Citigroup Raises Dividend for First Time Since the Financial Crisis

For the first time since the financial crisis, Citigroup has received the go-ahead from regulators to raise its dividend. After failing to win approval twice out of the last three years, the nation's third-largest bank by assets said on Wednesday that its quarterly payout will increase from $0.04 per share to $0.05 per share.

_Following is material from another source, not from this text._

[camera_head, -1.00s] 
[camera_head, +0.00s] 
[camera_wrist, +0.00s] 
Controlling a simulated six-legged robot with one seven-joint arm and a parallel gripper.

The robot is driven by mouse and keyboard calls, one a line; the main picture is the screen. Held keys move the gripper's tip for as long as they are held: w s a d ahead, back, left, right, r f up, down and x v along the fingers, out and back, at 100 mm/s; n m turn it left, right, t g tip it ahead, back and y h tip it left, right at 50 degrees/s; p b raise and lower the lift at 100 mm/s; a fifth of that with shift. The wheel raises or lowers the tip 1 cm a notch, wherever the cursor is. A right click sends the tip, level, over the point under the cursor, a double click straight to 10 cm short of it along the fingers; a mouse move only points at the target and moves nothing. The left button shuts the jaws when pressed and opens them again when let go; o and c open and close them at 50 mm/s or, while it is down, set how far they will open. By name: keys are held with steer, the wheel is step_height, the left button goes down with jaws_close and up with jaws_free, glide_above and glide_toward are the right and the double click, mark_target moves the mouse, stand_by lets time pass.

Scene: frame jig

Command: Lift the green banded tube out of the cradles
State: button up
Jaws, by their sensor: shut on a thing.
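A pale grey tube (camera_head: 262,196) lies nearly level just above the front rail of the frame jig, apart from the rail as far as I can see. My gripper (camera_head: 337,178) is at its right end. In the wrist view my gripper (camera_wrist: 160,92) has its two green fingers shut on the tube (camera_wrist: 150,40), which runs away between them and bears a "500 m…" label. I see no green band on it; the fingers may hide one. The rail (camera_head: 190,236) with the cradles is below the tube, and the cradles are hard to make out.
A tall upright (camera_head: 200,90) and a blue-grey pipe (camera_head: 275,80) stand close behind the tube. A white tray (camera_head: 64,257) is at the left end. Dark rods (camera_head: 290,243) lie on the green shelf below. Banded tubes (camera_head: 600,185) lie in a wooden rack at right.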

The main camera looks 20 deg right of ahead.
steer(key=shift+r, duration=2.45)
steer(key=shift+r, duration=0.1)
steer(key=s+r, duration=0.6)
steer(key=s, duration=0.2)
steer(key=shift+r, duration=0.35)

The move comes on the heels of the latest round of stress tests, administered each year by the Federal Reserve to assess whether the nation's biggest banks have enough capital to withstand an economic downturn akin to the financial crisis of 2008-2009. Banks that pass the test can increase the amount of capital they return to shareholders, while banks that fail the test cannot.

Source: Company filings.

Even more impressive than Citigroup's dividend hike was the size of its share buyback program. The bank announced Wednesday that it intends to repurchase $7.8 billion in common stock. That was the biggest buyback program announced by a major bank after the stress test results were published, comfortably exceeding runner-up JPMorgan Chase's $6.4 billion repurchase proposal.

Although some shareholders will be disappointed that Citigroup is favoring buybacks over an even bigger dividend, it was a prudent move. The Fed looks at buyback programs more favorably, as they're easier for a bank to stop midstream, whereas the suspension of a bank's dividend telegraphs bigger problems at a financial institution.

Additionally, because Citigroup's shares still trade for a considerable discount to book value -- a 20% discount at today's share price -- repurchases at the current price are immediately accretive to the book value per share of remaining shares.

Between Citigroup's repurchase plan and its dividend raise, the New York-based bank is cleared to return nearly $8 billion to shareholders over the next five quarters.

According to CEO Michael Corbat:

Above and beyond the capital return, Citigroup's biggest victory in this year's stress test was that it avoided the fate of its Wall Street peers JPMorgan Chase, Morgan Stanley, Goldman Sachs, and Bank of America, all of which were singled out by the central bank for deficiencies in their capital plans. The first three of those banks submitted capital proposals that would have caused at least one of their capital ratios to dip below the regulatory minimum at the nadir of the Fed's "severely adverse" economic scenario. As a result, they submitted amended -- i.e., less ambitious -- proposals to make up for the deficiency.

Meanwhile, for the second year in a row, Bank of America will be required to resubmit an improved capital plan to the Fed by the end of September. "Bank of America exhibited deficiencies in its capital planning process," reads the Fed's report. "Those deficiencies included weaknesses in certain aspects of Bank of America's loss and revenue modeling practices and in some aspects of the [bank holding company's] internal controls."

Citigroup, by contrast, appears to have sailed through the process without any problem. This was undoubtedly a great relief to CEO Corbat, who many believed would lose his job if the bank failed for a third time in four years.